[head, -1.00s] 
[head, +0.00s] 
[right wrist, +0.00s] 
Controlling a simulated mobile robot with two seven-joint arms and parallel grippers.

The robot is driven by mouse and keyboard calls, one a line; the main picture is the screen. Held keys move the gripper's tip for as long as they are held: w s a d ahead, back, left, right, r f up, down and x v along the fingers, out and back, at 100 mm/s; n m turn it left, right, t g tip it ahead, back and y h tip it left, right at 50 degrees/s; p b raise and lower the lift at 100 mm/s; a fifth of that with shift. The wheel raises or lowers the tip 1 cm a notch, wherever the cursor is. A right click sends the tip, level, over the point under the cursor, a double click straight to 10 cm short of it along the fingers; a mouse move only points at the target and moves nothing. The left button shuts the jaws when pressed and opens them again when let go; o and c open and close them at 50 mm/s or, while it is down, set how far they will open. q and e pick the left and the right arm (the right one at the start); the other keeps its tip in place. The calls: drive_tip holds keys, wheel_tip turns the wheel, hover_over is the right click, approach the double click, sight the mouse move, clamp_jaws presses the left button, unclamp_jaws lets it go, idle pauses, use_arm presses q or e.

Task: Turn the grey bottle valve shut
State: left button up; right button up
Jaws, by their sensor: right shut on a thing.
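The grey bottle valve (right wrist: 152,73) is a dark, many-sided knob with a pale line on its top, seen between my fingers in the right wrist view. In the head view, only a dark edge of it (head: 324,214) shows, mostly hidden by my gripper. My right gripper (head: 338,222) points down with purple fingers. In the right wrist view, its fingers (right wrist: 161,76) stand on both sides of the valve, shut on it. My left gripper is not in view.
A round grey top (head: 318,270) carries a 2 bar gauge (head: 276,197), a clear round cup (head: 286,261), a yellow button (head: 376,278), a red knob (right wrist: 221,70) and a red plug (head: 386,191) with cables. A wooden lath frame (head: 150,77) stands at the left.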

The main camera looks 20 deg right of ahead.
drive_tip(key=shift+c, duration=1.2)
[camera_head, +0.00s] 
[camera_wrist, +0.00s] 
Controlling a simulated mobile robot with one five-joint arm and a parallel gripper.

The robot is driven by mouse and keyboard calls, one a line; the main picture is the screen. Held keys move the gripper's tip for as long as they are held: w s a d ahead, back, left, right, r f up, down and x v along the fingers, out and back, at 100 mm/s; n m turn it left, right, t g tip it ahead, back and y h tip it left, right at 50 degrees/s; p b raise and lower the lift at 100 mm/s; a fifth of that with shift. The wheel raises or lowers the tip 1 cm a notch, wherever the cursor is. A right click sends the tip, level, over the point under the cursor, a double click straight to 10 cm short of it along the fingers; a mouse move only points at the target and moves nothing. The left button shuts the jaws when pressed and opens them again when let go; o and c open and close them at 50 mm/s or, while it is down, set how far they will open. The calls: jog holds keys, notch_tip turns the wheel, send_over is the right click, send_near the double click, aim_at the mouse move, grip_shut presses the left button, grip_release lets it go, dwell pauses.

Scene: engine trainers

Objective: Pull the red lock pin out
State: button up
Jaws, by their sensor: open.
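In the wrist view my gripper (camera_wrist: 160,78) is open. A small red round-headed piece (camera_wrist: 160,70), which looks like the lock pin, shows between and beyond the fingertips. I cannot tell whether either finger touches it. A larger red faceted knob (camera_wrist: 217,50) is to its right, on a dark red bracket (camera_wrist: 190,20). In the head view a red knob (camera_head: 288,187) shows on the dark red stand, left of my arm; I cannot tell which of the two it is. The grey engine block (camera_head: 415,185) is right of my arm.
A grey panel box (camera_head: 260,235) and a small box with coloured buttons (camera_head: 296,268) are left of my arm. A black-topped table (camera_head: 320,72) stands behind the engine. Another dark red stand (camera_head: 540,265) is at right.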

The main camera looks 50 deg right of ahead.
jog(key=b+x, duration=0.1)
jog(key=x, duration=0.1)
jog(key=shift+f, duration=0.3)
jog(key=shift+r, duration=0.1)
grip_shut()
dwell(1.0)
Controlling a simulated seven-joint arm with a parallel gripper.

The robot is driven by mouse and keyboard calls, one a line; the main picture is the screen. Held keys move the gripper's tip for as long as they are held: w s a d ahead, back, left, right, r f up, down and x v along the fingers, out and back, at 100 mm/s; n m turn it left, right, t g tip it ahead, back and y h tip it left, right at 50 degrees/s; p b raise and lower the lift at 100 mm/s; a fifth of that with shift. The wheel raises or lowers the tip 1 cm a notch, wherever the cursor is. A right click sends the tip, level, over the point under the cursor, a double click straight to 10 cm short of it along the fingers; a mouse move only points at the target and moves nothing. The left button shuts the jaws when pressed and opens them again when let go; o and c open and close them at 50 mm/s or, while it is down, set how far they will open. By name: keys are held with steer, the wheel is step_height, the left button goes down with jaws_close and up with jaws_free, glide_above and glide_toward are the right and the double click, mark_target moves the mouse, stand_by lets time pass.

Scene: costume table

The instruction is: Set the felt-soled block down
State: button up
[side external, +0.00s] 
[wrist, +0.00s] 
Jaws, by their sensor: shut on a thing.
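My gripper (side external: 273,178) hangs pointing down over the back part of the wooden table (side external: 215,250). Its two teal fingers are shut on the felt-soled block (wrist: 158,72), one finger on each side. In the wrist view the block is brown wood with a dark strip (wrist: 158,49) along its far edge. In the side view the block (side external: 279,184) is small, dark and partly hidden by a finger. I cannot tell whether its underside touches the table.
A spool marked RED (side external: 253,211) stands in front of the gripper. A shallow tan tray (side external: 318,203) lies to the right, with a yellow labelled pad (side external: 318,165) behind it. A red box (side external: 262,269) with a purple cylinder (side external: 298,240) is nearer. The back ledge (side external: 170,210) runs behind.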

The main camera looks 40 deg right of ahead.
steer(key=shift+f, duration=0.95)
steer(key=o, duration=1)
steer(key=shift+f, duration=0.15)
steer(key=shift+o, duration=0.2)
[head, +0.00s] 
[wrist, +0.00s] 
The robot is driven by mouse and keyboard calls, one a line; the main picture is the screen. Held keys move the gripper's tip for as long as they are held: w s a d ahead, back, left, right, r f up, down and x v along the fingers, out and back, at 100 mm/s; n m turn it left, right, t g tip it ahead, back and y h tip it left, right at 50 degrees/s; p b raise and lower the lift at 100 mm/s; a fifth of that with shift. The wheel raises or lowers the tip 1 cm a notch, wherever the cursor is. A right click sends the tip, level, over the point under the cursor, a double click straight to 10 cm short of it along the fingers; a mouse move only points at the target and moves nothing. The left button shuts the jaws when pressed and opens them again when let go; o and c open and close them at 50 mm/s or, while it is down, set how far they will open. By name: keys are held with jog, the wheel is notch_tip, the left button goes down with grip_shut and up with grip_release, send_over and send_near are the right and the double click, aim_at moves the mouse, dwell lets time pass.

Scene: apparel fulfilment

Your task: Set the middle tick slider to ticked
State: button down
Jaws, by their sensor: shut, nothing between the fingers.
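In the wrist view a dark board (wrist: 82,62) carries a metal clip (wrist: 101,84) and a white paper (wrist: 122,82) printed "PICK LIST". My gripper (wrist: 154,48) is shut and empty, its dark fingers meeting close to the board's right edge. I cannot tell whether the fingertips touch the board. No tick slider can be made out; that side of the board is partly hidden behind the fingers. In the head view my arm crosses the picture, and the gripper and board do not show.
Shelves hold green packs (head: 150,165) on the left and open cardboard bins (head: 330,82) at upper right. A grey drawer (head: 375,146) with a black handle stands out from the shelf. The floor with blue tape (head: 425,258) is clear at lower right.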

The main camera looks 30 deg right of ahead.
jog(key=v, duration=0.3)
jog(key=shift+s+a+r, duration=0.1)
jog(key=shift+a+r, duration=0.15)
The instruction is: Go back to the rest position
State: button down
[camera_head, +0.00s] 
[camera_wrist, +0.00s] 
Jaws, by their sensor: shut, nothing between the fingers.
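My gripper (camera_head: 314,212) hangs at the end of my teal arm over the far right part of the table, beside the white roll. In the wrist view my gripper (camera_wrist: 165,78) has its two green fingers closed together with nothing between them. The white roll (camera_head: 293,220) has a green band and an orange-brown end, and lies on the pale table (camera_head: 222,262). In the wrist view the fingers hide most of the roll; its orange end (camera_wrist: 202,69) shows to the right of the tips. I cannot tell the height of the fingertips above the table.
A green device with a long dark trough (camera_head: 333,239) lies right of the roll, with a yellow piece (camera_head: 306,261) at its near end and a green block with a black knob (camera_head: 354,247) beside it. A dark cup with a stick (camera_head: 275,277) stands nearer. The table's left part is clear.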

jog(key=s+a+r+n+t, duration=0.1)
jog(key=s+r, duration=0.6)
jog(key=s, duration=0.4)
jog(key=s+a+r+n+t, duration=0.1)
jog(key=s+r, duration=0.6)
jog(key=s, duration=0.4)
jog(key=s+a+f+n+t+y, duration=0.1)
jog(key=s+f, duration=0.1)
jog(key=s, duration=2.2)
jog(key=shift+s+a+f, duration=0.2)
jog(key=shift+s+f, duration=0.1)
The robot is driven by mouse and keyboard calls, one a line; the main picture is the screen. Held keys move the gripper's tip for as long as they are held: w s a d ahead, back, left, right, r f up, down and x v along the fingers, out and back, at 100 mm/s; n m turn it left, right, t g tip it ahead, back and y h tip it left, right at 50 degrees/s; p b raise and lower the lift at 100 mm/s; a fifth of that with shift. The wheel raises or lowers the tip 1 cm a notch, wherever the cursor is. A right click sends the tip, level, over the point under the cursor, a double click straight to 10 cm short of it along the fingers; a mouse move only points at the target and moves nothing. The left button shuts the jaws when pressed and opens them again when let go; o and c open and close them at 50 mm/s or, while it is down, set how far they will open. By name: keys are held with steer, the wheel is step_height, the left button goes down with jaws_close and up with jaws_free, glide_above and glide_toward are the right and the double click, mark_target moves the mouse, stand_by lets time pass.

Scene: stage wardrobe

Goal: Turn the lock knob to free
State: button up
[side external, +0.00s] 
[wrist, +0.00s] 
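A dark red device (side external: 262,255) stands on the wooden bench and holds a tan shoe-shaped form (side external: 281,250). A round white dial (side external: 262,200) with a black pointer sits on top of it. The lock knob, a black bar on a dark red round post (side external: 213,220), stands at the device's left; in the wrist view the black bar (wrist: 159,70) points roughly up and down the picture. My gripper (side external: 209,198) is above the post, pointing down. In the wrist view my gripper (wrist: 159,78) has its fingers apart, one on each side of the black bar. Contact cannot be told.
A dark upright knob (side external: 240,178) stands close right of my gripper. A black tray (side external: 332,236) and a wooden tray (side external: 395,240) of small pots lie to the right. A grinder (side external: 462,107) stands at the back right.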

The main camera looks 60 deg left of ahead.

**AIM OF THE TASK**
Reproduce exactly, please, only the lines from the start of the data above to the line that contains "Controlling a simulated mobile robot with two", with both ends kept.

**ANSWER TO THIS EXERCISE**
[head, -1.00s] 
[head, +0.00s] 
[right wrist, +0.00s] 
Controlling a simulated mobile robot with two seven-joint arms and parallel grippers.

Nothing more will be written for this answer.